Sisi lain ekonomi Indonesia adalah orang kaya bertambah banyak dan makin kaya. Credit Suisse melaporkan, pertumbuhan jumlah orang kaya di Indonesia tercepat di dunia dengan peningkatan 5 kali lipat dalam satu dekade. Perkumpulan Prakarsa menghitung, pada 2008 akumulasi kekayaan 40 orang terkaya setara dengan kepemilikan 30 juta penduduk, lalu pada 2011 melonjak setara dengan kepemilikan 77 juta penduduk.

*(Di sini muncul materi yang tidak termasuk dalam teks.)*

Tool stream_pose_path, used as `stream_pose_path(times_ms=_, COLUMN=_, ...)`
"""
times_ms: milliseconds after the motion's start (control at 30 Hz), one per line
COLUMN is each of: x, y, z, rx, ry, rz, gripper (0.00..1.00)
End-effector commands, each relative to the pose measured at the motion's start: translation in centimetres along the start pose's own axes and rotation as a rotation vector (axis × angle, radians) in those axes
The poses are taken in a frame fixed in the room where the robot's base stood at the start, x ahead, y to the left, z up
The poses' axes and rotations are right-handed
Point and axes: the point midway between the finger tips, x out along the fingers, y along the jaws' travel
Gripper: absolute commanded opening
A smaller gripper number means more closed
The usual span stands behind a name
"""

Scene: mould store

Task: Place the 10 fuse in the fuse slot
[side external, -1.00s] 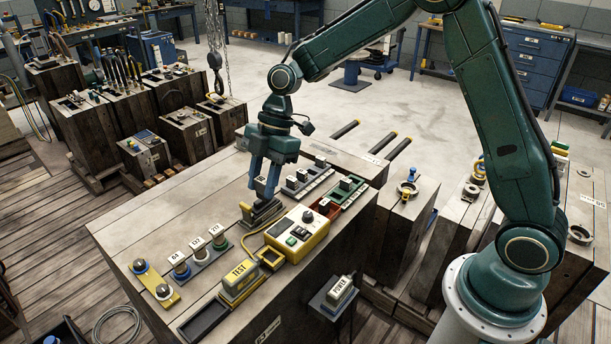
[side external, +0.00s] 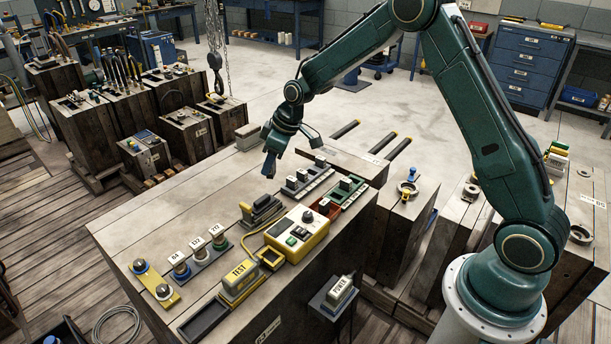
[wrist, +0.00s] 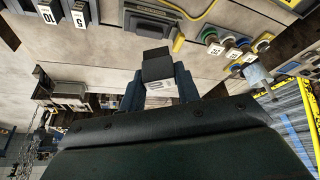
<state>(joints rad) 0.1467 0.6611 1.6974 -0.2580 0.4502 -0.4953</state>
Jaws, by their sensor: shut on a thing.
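My gripper (side external: 269,167) is tilted above the bench, behind the fuse holder and left of the grey rack. In the wrist view my gripper (wrist: 158,88) is shut on a dark-topped block (wrist: 157,69) with a pale label; the label is partly covered and seems to read 10. The block is hard to make out in the side view. The grey and black fuse holder (side external: 261,209), apparently the slot, stands on the bench in front of my gripper, apart from it; part of it shows in the wrist view (wrist: 160,22). The inside of its slot is not clear.
The grey rack (side external: 310,184) holds several blocks; two labelled 10 (wrist: 46,13) and 5 (wrist: 79,13) show in the wrist view. A yellow control box (side external: 297,235), a TEST block (side external: 239,281) and labelled posts (side external: 198,247) stand nearby.

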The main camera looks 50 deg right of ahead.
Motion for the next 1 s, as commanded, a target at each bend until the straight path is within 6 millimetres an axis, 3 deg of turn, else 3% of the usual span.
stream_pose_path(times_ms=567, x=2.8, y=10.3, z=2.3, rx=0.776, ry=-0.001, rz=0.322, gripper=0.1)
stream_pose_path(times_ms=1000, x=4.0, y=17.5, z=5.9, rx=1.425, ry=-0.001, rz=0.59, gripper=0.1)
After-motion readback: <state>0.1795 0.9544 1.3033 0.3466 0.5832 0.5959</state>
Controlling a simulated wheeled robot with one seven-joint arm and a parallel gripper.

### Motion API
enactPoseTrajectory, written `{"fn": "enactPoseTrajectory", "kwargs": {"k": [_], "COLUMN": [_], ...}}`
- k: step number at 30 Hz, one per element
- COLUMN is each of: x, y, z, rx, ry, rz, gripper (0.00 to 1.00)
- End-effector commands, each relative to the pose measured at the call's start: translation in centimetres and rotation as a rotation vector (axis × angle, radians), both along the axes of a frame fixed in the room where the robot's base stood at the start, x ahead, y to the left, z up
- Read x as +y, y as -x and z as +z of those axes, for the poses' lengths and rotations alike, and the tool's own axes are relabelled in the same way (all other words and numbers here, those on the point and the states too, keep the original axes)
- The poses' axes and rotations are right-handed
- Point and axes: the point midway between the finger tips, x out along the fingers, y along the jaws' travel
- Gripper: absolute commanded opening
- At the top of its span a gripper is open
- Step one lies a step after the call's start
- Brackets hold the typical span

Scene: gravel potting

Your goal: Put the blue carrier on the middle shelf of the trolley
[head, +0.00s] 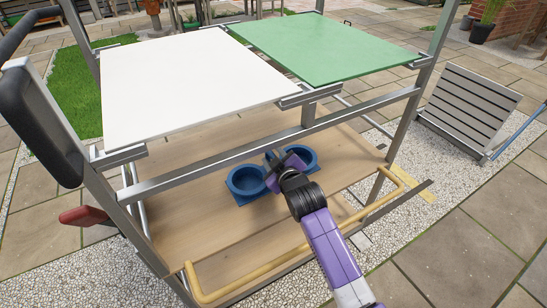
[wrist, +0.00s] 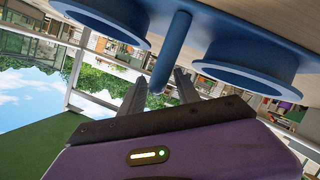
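The blue carrier (head: 240,197) has two round cup rings and a post between them. In the head view it stands on a wooden shelf (head: 190,205) of the trolley, below the white and green top panels. My gripper (head: 284,160) reaches in from the front and hides part of the carrier. In the wrist view, which is turned over, the carrier (wrist: 245,70) shows both rings and the post (wrist: 171,50). My gripper's fingers (wrist: 160,88) are apart, with the end of the post between them and gaps visible on both sides.
A metal rail (head: 270,145) crosses above the shelf, close to my gripper. A yellow bar (head: 290,250) runs along the trolley's front. The white panel (head: 185,85) and green panel (head: 325,45) cover the top. A slatted grey panel (head: 468,103) stands at right.

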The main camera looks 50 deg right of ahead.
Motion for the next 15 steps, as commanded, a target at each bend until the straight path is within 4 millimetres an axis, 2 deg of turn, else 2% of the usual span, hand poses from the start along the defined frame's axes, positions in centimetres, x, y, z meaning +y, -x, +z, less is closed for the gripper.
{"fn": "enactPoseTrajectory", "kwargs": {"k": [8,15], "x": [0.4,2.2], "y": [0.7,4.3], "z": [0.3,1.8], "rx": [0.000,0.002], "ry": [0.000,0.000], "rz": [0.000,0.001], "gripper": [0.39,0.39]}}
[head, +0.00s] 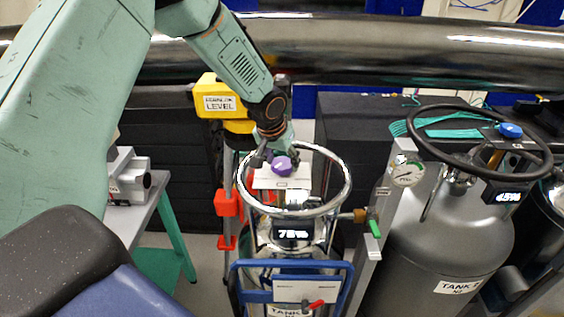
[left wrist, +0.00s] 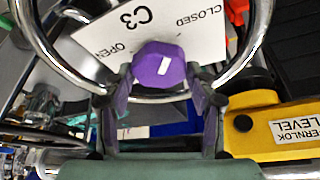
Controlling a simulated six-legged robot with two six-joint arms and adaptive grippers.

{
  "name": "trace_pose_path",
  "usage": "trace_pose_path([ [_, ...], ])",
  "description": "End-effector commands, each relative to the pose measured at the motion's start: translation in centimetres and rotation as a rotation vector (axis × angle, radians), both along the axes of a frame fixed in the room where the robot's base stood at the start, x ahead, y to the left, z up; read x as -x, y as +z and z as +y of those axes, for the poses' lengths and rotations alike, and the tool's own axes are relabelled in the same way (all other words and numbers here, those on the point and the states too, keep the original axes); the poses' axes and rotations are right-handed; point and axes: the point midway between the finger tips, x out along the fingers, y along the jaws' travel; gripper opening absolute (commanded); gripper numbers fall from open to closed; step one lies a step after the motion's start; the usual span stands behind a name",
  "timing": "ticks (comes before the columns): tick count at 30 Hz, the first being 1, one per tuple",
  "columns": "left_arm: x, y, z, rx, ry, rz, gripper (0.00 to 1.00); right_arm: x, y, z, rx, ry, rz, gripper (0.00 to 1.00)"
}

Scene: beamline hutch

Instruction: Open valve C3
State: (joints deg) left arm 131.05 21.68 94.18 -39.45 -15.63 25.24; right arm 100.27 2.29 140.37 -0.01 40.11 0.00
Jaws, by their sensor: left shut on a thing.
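The purple valve knob (left wrist: 150,78) stands in front of a white plate (left wrist: 95,35) marked C3, with OPEN at its lower left and CLOSED at its upper right. A short white mark on the knob slants up to the right, toward the CLOSED side. My left gripper (left wrist: 160,72) is shut on the knob, one finger at each side. In the head view the knob (head: 281,168) sits inside the chrome ring of the middle tank, with my left gripper (head: 279,152) over it from above. My right gripper is not in view.
The chrome ring (head: 343,206) surrounds the knob closely. A yellow box labelled LEVEL (head: 222,103) stands just left. A large shiny pipe (head: 440,50) runs behind.

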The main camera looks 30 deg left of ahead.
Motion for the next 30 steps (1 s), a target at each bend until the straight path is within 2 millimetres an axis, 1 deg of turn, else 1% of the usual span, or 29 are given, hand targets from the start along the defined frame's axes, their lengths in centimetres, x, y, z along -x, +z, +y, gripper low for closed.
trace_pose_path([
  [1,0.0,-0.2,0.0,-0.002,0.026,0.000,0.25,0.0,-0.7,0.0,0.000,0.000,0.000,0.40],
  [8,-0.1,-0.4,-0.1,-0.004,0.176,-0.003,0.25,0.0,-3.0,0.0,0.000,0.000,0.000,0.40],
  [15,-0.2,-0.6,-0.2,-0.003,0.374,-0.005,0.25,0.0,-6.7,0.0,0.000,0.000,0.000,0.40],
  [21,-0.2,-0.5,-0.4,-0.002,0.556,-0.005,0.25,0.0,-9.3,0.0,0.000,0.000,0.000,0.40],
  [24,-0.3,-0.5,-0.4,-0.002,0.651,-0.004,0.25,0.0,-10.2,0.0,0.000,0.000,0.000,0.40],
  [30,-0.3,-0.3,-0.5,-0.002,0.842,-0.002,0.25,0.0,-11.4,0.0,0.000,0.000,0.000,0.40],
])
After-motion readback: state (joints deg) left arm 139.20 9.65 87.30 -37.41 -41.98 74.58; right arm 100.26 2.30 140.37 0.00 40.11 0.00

Perbankan adalah entitas mayoritas yang menguasai sektor keuangan. Jumlah total tabungan di perbankan kini mencapai lebih dari Rp 3.500 triliun. Namun, kurang dari 0,6 persen pemilik rekening menguasai lebih dari 70 persen tabungan atau sekitar Rp 2.500 triliun. Artinya ketimpangan sudah makin mengkhawatirkan. Indonesia mengalami kesenjangan terburuk sepanjang sejarah, tampak rasio gini yang sudah berada di 0,41.

Dudley Seers, seorang ekonom pembangunan terkenal dari Oxford, menulis The Meaning of Development pada 1970-an. Dia mengatakan, tolok ukur pembangunan ada tiga, yaitu apa yang terjadi dengan kemiskinan, pengangguran, dan kesenjangan. Jika salah satu memburuk, sangatlah aneh disebut pembangunan meski pendapatan berlipat.

Sedihnya, di Indonesia ketiganya kini memburuk. Inilah yang disebut pertumbuhan tanpa pembangunan. Ekonomi tumbuh, tetapi kesejahteraan masyarakat justru terpuruk. Semoga pemerintahan baru nanti mengubah haluan pembangunan.